Rainfall this week and more rain for the next 10 days will boost crop prospects in the northern and eastern U.S. Midwest, but crops in the rest of the growing region will still struggle against extreme heat and drought, an agricultural meteorologist forecast Wednesday.
"There is improvement in the north and east, and we expect more showers today and tomorrow in the west central to northwest," said Don Keeney, meteorologist for MDA EarthSat Weather.
Showers were likely over the weekend in the northwestern Midwest, with accumulations of 0.50 to 0.75 inch and up to 0.25 inch elsewhere.
"Next week there will be above-average rain in Minnesota, Wisconsin, Indiana, Ohio and Kentucky and also rain in east central Illinois," he said.
High temperatures in the 90s degrees Fahrenheit would remain the norm for 10 days in much of the Midwest, with triple-digit readings in the southwest.
Extreme heat will continue to bake crops in the southwestern Midwest, with temperatures soaring above 100 F on Wednesday in St. Louis, Missouri.
"The high today in Chicago will be 98 F then cool to the upper 80s F later in the week through next week," Keeney said.
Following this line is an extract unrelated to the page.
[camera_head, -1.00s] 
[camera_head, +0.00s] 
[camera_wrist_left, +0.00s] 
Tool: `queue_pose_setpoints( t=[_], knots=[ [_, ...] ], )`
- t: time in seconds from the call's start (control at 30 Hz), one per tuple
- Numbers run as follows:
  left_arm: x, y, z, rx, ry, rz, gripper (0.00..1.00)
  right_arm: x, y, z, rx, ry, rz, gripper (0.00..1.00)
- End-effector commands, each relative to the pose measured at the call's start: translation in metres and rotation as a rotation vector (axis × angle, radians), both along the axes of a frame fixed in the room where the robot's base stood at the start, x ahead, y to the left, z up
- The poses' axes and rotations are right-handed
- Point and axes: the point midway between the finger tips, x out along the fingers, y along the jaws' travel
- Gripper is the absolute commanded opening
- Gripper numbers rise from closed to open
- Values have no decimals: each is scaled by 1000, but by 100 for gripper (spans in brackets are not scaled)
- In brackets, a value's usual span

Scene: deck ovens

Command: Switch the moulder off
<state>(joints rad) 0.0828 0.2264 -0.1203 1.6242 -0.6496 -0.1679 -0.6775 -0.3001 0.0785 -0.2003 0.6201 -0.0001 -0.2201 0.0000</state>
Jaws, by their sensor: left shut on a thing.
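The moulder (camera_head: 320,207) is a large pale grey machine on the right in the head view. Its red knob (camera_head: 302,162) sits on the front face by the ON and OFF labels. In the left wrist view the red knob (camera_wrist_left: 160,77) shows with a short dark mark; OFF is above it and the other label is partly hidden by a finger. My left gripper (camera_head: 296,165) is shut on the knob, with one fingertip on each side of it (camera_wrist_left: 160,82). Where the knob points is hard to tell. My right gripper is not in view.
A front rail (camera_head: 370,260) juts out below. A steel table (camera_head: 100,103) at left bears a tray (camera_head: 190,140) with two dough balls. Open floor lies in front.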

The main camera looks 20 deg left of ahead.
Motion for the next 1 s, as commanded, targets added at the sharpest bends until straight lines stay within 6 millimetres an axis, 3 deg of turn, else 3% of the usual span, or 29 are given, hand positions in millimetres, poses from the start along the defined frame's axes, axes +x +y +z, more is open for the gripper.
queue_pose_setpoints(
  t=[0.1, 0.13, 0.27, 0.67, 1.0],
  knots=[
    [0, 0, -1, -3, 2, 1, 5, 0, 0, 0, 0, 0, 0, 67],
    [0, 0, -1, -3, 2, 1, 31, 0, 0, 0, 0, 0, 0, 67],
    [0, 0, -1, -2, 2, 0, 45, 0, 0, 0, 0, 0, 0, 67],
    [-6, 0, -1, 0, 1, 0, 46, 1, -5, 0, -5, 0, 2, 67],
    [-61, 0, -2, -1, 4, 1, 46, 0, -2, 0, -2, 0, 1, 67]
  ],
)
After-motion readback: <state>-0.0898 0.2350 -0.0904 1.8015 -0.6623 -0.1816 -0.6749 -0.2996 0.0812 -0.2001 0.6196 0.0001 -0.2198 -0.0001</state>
The most expansive drought in America's breadbasket in more than a half century has slashed corn and soybean crop prospects and boosted prices for each to record highs late last week.
The turn to wetter weather over the weekend led to a sharp selloff of grain prices on Monday and Tuesday, but the market was showing signs of stabilizing on Wednesday because of far from ideal crop weather and as crop experts continued to cut their estimates for this year's corn production.
A Reuters poll on Tuesday indicated corn yields could fall to a 10-year low and corn production may wind up the lowest in six years.
"Monday's crop ratings showed losses on par with the damage seen during the 1988 drought if these conditions persist," said Bryce Knorr, senior editor for Farm Futures Magazine.
That is a far cry from early estimates. Corn production had been projected to hit a record high this year, approaching nearly 15 billion bushels, as U.S. farmers planted the most acreage since the late 1930s to capture profits from the highest corn prices ever.
"Weather so far has taken almost 4 billion bushels off the corn crop, so a lot of demand must still be rationed," Knorr said.
An MDA Earthsat Weather tour of the crops in the Midwest this week showed the devastating effects of drought in the eastern Midwest states of Indiana and Ohio.
In Putnam County, Indiana the crop scouts did not even stop to inspect corn fields because it was assumed the crop was so poor that farmers would plow it under rather than try to harvest nothing.